By Helen Reid
HERZOGENAURACH, Germany (Reuters) — German sportswear giant Adidas (OTC:ADDYY) posted its first loss in more than 30 years in 2023 on Wednesday as CEO Bjorn Gulden works to turn the brand around after a messy break-up with rapper Kanye West.
Adidas has been battling to right itself after it cut ties with West in October 2022, suspending sales of the highly profitable Yeezy sneaker line.
In Gulden's first year in the role, he resumed sales of Yeezy sneakers to clear remaining stock while seeking to boost popular products like Samba and Gazelle shoes, and improve relationships with retailers.
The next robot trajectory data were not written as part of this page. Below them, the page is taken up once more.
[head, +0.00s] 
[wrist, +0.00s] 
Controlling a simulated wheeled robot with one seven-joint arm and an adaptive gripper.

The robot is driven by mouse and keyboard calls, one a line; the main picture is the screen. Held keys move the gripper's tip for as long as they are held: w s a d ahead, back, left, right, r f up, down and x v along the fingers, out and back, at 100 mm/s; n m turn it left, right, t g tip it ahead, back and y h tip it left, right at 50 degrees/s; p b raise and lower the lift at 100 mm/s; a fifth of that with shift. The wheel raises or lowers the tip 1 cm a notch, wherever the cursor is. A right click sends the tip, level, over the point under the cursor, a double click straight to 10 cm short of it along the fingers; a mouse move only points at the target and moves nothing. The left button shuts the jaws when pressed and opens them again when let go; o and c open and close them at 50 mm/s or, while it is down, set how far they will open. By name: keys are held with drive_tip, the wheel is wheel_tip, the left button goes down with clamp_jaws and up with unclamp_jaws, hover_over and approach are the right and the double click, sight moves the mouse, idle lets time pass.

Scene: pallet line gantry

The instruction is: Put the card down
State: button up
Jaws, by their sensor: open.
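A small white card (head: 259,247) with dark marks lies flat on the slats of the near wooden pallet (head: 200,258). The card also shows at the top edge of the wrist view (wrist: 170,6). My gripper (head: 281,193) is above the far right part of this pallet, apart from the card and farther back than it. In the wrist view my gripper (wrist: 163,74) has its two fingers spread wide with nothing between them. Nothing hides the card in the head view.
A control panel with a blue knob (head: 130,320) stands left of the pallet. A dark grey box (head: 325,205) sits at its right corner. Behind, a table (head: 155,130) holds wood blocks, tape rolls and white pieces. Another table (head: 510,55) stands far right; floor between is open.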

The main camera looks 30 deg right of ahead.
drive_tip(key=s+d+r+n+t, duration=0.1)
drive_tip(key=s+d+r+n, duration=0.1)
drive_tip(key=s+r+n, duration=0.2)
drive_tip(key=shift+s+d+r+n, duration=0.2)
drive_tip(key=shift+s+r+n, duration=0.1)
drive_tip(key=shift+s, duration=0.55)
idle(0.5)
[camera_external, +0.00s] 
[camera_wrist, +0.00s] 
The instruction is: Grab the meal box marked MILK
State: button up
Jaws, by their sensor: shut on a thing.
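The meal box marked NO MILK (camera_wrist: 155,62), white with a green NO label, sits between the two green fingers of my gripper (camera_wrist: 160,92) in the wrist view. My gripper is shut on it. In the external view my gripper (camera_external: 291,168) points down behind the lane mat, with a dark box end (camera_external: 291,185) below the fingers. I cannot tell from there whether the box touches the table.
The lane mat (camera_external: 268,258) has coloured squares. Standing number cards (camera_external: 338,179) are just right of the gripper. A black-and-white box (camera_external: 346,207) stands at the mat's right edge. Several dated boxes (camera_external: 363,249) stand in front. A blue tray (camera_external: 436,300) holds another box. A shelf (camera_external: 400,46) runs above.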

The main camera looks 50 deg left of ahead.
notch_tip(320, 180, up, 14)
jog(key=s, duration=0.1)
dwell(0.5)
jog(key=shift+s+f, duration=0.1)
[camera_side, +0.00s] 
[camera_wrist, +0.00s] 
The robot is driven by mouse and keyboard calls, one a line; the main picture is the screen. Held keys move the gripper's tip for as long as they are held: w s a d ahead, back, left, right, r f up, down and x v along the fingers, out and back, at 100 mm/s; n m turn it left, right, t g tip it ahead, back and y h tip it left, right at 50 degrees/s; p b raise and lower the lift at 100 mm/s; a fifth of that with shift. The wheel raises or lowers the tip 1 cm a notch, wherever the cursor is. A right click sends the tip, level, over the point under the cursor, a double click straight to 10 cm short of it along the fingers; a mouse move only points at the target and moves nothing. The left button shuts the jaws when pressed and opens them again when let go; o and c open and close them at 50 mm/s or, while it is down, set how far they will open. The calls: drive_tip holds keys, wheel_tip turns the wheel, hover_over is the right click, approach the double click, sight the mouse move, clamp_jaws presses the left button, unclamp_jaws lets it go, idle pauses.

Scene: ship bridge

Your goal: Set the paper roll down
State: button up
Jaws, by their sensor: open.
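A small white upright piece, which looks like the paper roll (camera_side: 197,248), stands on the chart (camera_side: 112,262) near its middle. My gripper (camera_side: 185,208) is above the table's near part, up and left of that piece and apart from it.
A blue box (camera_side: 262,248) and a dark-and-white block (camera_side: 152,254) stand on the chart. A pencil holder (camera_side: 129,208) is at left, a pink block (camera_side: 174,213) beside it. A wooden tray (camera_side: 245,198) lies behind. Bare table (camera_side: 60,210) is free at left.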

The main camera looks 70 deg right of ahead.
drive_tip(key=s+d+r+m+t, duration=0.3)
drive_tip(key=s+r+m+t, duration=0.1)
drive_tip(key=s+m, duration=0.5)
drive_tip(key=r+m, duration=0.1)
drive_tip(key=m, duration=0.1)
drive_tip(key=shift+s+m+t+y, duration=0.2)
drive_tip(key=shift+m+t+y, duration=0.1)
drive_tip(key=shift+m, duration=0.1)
Shares in Adidas have staged a recovery, outperforming Nike (NYSE:NKE) and Puma since he took over.
«Although by far not good enough, 2023 ended better than what I had expected at the beginning of the year,» Gulden said.
Adidas said it expects its underlying business — excluding Yeezy — to improve in 2024, with double-digit growth in the second half.
The company said its board would propose a dividend of 0.70 euros ($0.7650) per share on its 2023 performance, unchanged from a year earlier, despite posting a net loss of 58 million euros, its first since 1992. Shares in Adidas were expected to fall 2% at the open.
Adidas sees sales in North America declining this year, blaming a still-overstocked market there. Sales in all other markets are expected to grow «significantly», it said.
Adidas is gambling that it can claw back market share from Nike and others even as demand for sportswear declines overall. It has benefited from a trend for low-rise suede «terrace» sneakers such as the Samba and Gazelle, and last year ramped up production.
Footwear sales grew by 8% in the fourth quarter, while apparel sales fell 13%.